Foi me dado viver mais uma janela do tempo. Por ela entrei no futuro ao contemplar o pequeno ser dormindo ao colo da mãe. Todos em redor, convergindo para ela os sentimentos de amor que ali nos juntou. Para mim foi uma experiência maravilhosa e que há muito tempo não vivia. Quem será esta Patricia, quem será esta alma, que aqui na terra se manifestará? Pensar sobre tudo isto aumenta a sensação de felicidade que agora sinto. Que viva feliz, é tudo que lhe desejo.
O tempo enganou-me. Quando já não esperava ver uma criança na família aparece a Paricia para alegrar este pequeno mundo. Somos poucos e era com alguma dor não ver uma criança no meio de nós. Que todas as graças a rodeiem é o que eu mais desejo. Já tem três dias. Mãe e filha são agora o nosso cuidado e a nossa alegria. Pelas fotos parece-me bonita ou estarei traida pelos sentimentos de avó? O tempo. sempre o tempo, será quem tudo esclarecerá. Eu apenas gozo uma nova fase desta vida longa e feliz.

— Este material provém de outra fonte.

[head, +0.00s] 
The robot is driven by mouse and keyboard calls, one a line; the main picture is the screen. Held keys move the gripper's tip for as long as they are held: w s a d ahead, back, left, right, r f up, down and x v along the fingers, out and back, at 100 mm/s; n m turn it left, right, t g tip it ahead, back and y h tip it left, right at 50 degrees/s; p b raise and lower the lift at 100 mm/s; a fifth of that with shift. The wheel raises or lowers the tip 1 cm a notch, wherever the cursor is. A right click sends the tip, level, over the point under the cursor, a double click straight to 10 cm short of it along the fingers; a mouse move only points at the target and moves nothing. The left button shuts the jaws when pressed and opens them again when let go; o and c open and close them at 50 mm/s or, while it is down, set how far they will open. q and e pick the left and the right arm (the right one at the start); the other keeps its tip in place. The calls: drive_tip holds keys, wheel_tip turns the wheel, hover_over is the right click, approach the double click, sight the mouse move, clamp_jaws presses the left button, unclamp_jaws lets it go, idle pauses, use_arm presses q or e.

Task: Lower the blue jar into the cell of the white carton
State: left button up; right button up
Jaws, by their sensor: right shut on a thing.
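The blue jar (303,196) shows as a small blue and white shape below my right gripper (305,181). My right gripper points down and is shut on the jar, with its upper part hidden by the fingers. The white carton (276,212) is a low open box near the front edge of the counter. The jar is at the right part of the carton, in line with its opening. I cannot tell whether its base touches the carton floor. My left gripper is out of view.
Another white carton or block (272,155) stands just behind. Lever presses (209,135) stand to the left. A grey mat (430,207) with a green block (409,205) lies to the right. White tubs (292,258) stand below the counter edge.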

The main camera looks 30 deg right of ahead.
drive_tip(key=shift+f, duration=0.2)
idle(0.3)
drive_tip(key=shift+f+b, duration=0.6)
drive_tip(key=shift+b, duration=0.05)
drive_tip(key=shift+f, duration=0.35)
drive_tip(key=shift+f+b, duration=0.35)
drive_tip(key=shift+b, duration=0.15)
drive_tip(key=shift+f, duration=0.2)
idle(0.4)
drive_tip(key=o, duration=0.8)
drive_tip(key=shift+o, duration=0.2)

Há vinte anos não desejava viver até 2017. Porque seria muito velha, porque um seria alguém sem saber de si, dependente e triste. Este ano nem sequer era viável no meu futuro. Era um número sem tempo, porque eu já não era. Mas a vida decide tudo e como diz o povo, dá muitas voltas. E cá estou, átiva e lúcida, com energia suficiente para pensar e fazer coisas novas em cada dia. Alimento-me de quem me rodeia, da família do coração e dos amigos e de todos os outros que me estão próximos no dia a dia. Para além de tudo, sinto em mim algo maior que me ampara. A gratidão faz parte de tudo quanto recebo. E esse sentimento enche de alegria cada hora vivida. Estes desabafos não interessam a ninguém, é como entrar num diário secreto, escrito num livro atado com uma fitinha vermelha. Como quando era criança e não sabia o que era a velhice. Agora, que penso na morte, no tempo longo que vivi e no tempo curto que me resta, escrevo palavras para compor a sensação de estar aqui.

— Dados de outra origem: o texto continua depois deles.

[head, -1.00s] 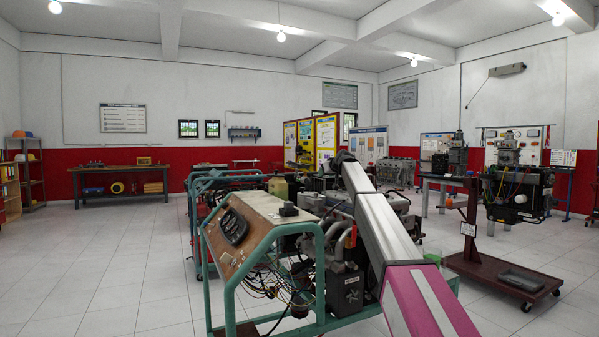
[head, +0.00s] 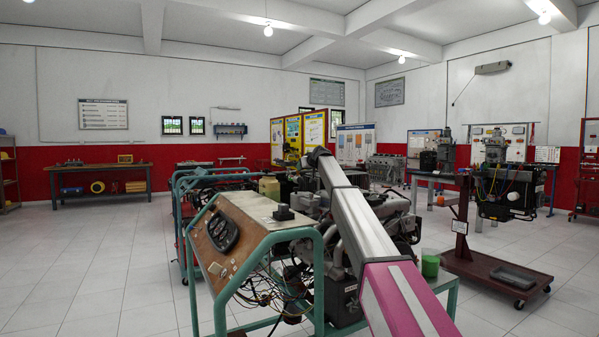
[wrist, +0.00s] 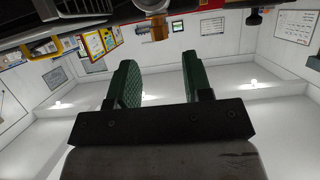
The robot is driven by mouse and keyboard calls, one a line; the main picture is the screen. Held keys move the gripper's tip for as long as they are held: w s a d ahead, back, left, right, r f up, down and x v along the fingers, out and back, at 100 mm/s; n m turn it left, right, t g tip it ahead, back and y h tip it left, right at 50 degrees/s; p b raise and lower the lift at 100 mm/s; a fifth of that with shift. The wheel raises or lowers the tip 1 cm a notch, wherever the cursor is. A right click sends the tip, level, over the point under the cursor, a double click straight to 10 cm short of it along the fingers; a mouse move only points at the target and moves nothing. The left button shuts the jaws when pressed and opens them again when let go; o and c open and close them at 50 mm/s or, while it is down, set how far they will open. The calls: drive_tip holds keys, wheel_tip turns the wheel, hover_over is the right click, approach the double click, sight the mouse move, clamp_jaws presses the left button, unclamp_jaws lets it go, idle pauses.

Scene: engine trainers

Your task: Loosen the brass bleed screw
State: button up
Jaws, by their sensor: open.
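My gripper (wrist: 159,70) is open and empty in the wrist view, with two green ribbed fingers apart. A small brass-coloured cylindrical part (wrist: 158,28) shows beyond the fingertips, near the top of the wrist view and apart from them. It may be the brass bleed screw, but I cannot tell for certain. In the head view, my arm reaches over the engine trainer (head: 345,295) on its green frame. The fingers and the screw cannot be made out there.
A sloped instrument panel (head: 222,232) and loose wires (head: 272,285) are on the trainer's near left. A green container (head: 430,266) stands right of my arm. A dark red wheeled stand (head: 490,268) is farther right. Floor at left is clear. A yellow handle (wrist: 42,49) shows in the wrist view.

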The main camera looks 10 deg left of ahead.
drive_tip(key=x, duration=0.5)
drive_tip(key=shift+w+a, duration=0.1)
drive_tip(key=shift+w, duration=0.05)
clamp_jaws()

A ouvir "O Mar" de Debussy, recordo o comentário jocoso sobre esta obra, que alguém que não a apreciava, me atirou com o desprezo na voz: isso são os carapaus a cantar? Guardei até hoje e por aqui se vê como somos diferentes até na forma de discordar. Eu talvez não manifestasse assim e o mais certo seria o silêncio. Não sei porque estou a escrever sobre isto quando a música me deleita neste momenro. Ouvir e sentir ao mesmo tempo prazer e felicidade é um bem supremo. De tudo isto entendemos que esse bem está dentro de nós, da Vida que vivemos e não pode ter fim. Todas estas pessoas que tocam numa orquestra , estão iluminadas no saber e prazer de tocar um instrumento que amam. Esse amor permite-lhes interpretar um compositor, dando ao ouvinte a felicidade que eu sinto agora. Como terminar este texto? Com um simples Fim.